Disgusto e
imprudencia
(Torpezas de dominio público)
La carta que publicamos hoy fue escrita
el sábado 23 de abril de 1853. Tenemos la certeza porque al final del mensaje ella
le dice: “Te escribo de prisa (…) porque quiero que sepas que nos veremos mañana
domingo (el subrayado es nuestro) a la misma hora y en el mismo sitio”. O
sea, en los jardines del Palacio de Oriente y a una hora prudencial, agazapados entra
la tupida floresta para evitar enemigos y gacetas parlantes… Ella, según sus
propias palabras, necesita oírle y castigar la mano que escribió la "impía y
calumniadora" carta anterior (Tretas amatorias).
A estas alturas la relación entre la
Avellaneda y Armand Carrel ya es de
dominio público. Un descuido del criado que trajo la carta (no la imprudencia
cometida por la ella en el Teatro, que es cosa bien distinta) fue la causa de
que Manuel, el hermano calavera de
Tula se enterara del nuevo amorío que rondaba el corazón de su amada hermanita. Pero no es el único, casi todo Madrid sospecha que algo se cuece en el corazón de la poetisa.

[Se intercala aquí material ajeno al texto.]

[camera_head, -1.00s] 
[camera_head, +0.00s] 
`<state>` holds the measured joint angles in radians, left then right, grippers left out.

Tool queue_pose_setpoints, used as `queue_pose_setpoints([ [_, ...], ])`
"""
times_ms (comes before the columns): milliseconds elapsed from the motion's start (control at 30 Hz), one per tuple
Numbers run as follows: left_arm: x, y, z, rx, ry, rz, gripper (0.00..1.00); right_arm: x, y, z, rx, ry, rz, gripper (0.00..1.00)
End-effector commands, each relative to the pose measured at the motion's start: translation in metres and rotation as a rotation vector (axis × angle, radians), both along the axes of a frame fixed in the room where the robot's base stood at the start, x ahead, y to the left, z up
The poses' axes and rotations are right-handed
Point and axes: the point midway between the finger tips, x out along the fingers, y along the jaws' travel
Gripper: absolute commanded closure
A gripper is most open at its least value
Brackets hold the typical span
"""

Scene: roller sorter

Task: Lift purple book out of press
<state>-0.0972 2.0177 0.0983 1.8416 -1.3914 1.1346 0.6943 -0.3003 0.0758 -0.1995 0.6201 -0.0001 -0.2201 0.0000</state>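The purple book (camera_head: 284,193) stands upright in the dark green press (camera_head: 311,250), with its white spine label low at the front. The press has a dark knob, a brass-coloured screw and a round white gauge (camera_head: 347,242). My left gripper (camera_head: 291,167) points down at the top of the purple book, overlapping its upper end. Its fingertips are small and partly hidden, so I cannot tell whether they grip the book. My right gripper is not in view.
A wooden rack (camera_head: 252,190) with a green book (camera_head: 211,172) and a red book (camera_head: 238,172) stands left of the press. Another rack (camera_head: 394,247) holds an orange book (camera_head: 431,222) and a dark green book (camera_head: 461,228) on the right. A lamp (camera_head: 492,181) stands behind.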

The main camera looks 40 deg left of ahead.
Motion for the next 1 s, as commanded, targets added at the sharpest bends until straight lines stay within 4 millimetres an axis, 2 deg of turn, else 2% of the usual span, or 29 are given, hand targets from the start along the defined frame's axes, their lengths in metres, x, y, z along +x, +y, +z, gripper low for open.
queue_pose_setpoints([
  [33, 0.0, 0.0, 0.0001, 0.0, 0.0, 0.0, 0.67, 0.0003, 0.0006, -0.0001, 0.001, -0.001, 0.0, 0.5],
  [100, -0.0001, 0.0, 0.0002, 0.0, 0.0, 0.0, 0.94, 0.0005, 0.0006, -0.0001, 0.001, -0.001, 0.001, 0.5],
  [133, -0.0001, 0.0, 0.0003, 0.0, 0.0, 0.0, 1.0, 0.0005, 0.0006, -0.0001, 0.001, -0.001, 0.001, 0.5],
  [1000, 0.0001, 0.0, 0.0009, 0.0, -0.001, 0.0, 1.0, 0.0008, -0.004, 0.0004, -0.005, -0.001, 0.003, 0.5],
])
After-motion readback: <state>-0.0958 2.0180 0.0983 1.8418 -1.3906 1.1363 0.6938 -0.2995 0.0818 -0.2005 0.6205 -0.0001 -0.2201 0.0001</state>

Las cosas comienzan a enredarse y Tula está
a punto de abrir la caja de Pandora. De momento ya sabe quién se esconde bajo el disfraz
de Armand Carrel, pero aún no lo hace saber. La posdata es muy esclarecedora al respecto.
La próxima carta promete ser muy, pero que muy digestiva. "Adiós hasta entonces".
Manuel
Lorenzo Abdala
Carta Nº 8.
[Sábado 23 de abril. Sin
fechar en el original]
El que trajo tu carta ha cometido una
torpeza: yo estaba todavía en cama cuando vino, por consiguiente le dio la
carta a mi hermano, y le exigió que la abriese y le devolviese el sobre. Lo
hizo así Manuel, por manera que he tenido el disgusto de saber al levantarme
que otros ojos que los míos han podido leer lo que a mí me escribes: he tenido
el disgusto de que Armand, al renacer para mí, se haya generalizado en cierto modo
en mi casa. A pesar de eso mi corazón respira en este instante como si
sacudiera un peso enorme. He tenido ayer un día de los más negros de mi vida.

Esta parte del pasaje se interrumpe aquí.